Find a linear transformation $\begin{pmatrix}\cdot & \cdot \\ \cdot &\cdot\end{pmatrix}$ consisting of integer entries which maps the vector $\begin{pmatrix}7\\ 31\end{pmatrix}$ to some vector of the form $\begin{pmatrix}1\\ \cdot\end{pmatrix}$ or $\begin{pmatrix}\cdot\\ 1\end{pmatrix}$.

The identity transformation: $$\begin{pmatrix} 1 & 0\\ 0 & 1\end{pmatrix}\begin{pmatrix} 7\\ 31\end{pmatrix} =\begin{pmatrix}7\\31\end{pmatrix}$$

Now apply successive elementary row operations on the augmented matrix until you get the desired form on the RHS.

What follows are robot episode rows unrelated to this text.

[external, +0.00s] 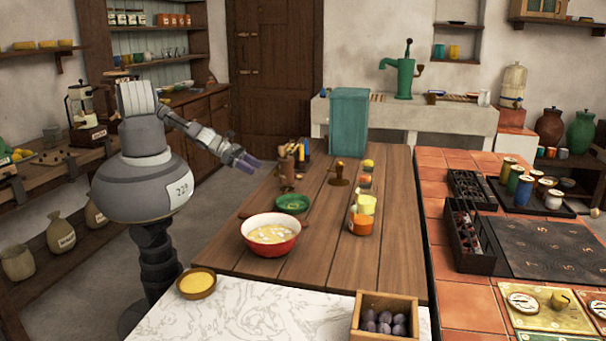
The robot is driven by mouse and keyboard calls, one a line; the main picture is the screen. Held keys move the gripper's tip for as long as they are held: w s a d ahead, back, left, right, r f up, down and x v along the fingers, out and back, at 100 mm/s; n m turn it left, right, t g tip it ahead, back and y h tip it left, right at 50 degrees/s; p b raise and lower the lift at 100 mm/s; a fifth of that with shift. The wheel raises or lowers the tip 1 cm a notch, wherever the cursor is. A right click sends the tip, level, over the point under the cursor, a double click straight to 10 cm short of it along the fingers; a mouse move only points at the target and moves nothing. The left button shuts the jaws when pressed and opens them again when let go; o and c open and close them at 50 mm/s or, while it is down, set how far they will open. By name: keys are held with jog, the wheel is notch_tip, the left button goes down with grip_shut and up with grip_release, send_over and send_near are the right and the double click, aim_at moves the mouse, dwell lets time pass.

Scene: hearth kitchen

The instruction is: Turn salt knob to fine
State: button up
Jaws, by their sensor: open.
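My gripper (254,163) is open and empty in the external view, above the floor just left of the wooden table. No knob that I can clearly tell as the salt knob shows, and no "fine" mark is readable. I cannot tell whether either has to do with salt.
The wooden table (300,255) bears a red bowl (271,236), a green bowl (292,203), a utensil holder and a row of small colourful jars. A teal box (348,120) stands at its far end. A crate (386,308) of dark round fruit stands in front.

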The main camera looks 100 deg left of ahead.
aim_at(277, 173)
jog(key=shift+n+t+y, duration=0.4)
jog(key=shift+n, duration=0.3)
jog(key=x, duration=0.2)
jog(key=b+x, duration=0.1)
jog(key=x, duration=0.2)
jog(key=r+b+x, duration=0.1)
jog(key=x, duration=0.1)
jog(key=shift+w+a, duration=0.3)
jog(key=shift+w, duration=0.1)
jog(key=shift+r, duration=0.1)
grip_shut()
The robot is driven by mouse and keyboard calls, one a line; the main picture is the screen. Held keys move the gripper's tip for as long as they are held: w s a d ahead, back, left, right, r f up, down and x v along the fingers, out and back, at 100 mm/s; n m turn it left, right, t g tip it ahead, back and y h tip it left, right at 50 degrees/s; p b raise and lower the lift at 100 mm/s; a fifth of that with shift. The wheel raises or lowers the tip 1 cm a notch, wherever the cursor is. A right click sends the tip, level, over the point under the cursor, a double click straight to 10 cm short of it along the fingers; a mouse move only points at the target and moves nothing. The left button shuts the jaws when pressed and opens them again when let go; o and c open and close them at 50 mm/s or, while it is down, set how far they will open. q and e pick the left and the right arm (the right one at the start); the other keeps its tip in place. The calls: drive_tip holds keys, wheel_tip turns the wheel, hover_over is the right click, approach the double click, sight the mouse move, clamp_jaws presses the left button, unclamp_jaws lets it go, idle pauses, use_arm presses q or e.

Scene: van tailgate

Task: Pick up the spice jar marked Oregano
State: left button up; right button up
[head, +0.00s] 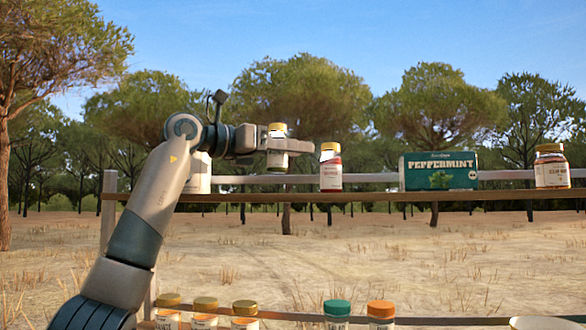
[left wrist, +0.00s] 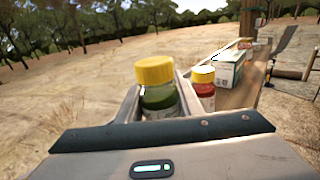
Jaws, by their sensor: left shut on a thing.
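A spice jar with a yellow cap and green contents (head: 277,162) is held between the fingers of my left gripper (head: 288,147). It stands upright, and its base shows above the level of the upper shelf board. In the left wrist view the same jar (left wrist: 159,98) sits between both fingers. Its label is partly covered by the gripper, and I cannot read its name. My right gripper is not in view.
On the upper shelf (head: 455,194) stand a yellow-capped red jar (head: 331,174) just right of the held jar, a green Peppermint box (head: 439,171) and another dark red jar (head: 551,171). A white item (head: 198,176) is behind my arm. Several jars line the lower shelf.

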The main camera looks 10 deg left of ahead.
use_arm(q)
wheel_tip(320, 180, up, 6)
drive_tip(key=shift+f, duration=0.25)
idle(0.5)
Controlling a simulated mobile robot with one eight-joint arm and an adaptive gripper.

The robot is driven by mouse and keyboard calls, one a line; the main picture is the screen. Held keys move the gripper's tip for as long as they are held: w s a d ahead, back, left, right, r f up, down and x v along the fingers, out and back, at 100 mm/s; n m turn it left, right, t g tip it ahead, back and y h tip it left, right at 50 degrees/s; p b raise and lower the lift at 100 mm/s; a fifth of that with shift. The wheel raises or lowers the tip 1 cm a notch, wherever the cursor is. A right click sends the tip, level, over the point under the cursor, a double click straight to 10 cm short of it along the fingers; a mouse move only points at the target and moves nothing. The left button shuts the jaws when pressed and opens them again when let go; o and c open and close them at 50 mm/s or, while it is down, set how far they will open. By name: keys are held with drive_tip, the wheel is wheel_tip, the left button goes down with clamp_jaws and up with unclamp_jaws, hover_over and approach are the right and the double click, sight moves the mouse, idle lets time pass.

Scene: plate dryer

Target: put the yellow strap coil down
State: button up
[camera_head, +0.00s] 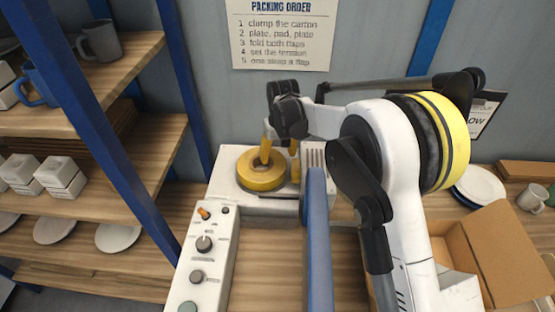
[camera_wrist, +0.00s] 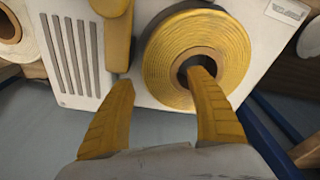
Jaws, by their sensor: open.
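The yellow strap coil (camera_head: 250,182) lies flat on the white machine's top (camera_head: 228,200). In the wrist view the coil (camera_wrist: 165,58) shows its wound face and dark round hole. My gripper (camera_head: 280,151) is above the machine, pointing down, with its yellow fingers apart. In the wrist view, the right finger of my gripper (camera_wrist: 161,80) overlaps the coil's hole and the left finger is outside the coil's rim. Whether the right fingertip is inside the hole or above it, I cannot tell. Nothing is clamped between the fingers.
A yellow upright piece (camera_wrist: 117,42) stands close beside the coil. A vented block (camera_head: 313,158) and a blue bar (camera_head: 318,240) are right of it. A control panel (camera_head: 205,250) is at front left. An open carton (camera_head: 500,250) is at right, shelves (camera_head: 90,205) at left.

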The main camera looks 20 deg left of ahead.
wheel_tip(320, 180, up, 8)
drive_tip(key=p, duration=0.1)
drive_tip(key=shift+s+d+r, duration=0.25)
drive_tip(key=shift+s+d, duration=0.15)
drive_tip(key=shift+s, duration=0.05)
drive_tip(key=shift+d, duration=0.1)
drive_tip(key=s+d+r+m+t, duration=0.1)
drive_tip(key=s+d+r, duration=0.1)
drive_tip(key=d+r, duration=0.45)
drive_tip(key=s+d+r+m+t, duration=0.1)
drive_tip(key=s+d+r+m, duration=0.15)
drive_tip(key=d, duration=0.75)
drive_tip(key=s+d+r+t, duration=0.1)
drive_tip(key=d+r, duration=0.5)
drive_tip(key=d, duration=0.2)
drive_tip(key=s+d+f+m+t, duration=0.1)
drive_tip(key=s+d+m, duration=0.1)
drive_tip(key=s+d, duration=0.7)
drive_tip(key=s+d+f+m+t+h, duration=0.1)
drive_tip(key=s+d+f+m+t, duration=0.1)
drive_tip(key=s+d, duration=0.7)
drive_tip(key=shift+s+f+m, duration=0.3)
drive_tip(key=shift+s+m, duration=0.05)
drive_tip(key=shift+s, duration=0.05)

$$\Longrightarrow \begin{pmatrix} 9 & -2\\ -4 & 1 \end{pmatrix}\begin{pmatrix} 7\\ 31 \end{pmatrix} =\begin{pmatrix} 1\\ 3 \end{pmatrix}$$

$$\Longrightarrow 7( 9) +31( -2) =1\\ \Longrightarrow x\equiv 9\pmod{31}$$

This is just a different perspective to the extended Euclidean algorithm. I think this is useful, if you want to code the algorithm :)

Ideally, if you are up for finding $x$, you would not calculate the values on the second column because those are of no use.